Key-words: Kadane algorithm, maximal subsequence problem, hardware agents, VHDL, FPGA

1 Introduction

The problem of maximum sum was first introduced by Bentley [1, 2] and has 1D and 2D versions. It is not very difficult to implement in software. The 1D version is referred to as the maximum subsequence, while the other is called the maximum sub-array problem. It is implemented for various DSP applications [6]; Bentley [1] introduced Kadane’s algorithm that finds the maximal subsequence of a 1D array in linear time $O(n)$.

The maximum subsequence problem is very widely encountered in various digital processing systems. It consists of determining a contiguous portion of an unsorted 1D array that contains both positive and negative integers in which the sum of the array elements is maximal, over the entire stream.

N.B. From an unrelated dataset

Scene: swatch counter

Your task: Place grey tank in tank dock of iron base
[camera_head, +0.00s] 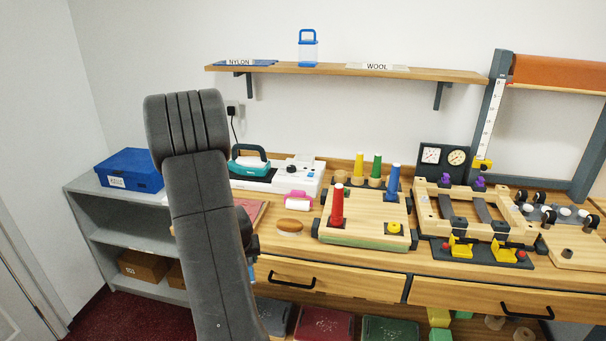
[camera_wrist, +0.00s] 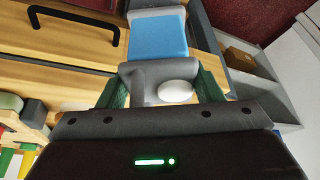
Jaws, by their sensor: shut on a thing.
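In the wrist view my gripper (camera_wrist: 162,80) has its two green fingers closed around the grey tank (camera_wrist: 145,72), which has a light blue panel and a white oval spot near the jaws. The tank is held in the air in front of the wooden drawer fronts. In the head view the gripper and tank are hidden behind my dark arm. The white iron base (camera_head: 313,180) stands on the counter just right of my arm, with a teal iron (camera_head: 250,166) on its left part. I cannot make out the tank dock clearly.
A pegged board (camera_head: 365,238), a pink roller (camera_head: 298,201) and a wooden brush (camera_head: 289,227) lie in front and right of the base. A blue box (camera_head: 130,170) sits on the grey shelf. A wall shelf (camera_head: 340,70) hangs above.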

For instance, in the following 13-element 1D array:

$$a[13] = \{7, -9, 15, 20, -37, 23, 4, 5, 19, -28, 17, -2, 1\}$$

If we consider the first element to be $a[0]$, the maximal sub-array is delimited by the element of index 5 ($a[5] = 23$) and the element of index 8 ($a[8] = 19$).

In the following, let $s$ be the notation for the sum of a tentative maximum subsequence $a[i..j]$. The algorithm accumulates a partial sum in $t$ and, when $t$ becomes better than $s$, it replaces $s$ with $t$ and updates the position $(i, j)$. If $t$ becomes negative, we reset the accumulation.

This operation is due to its dynamic programming nature; a subsequence of negative sum can only constitute a suboptimal maximum sum, thus it is discarded. The algorithm is presented in Fig. 1.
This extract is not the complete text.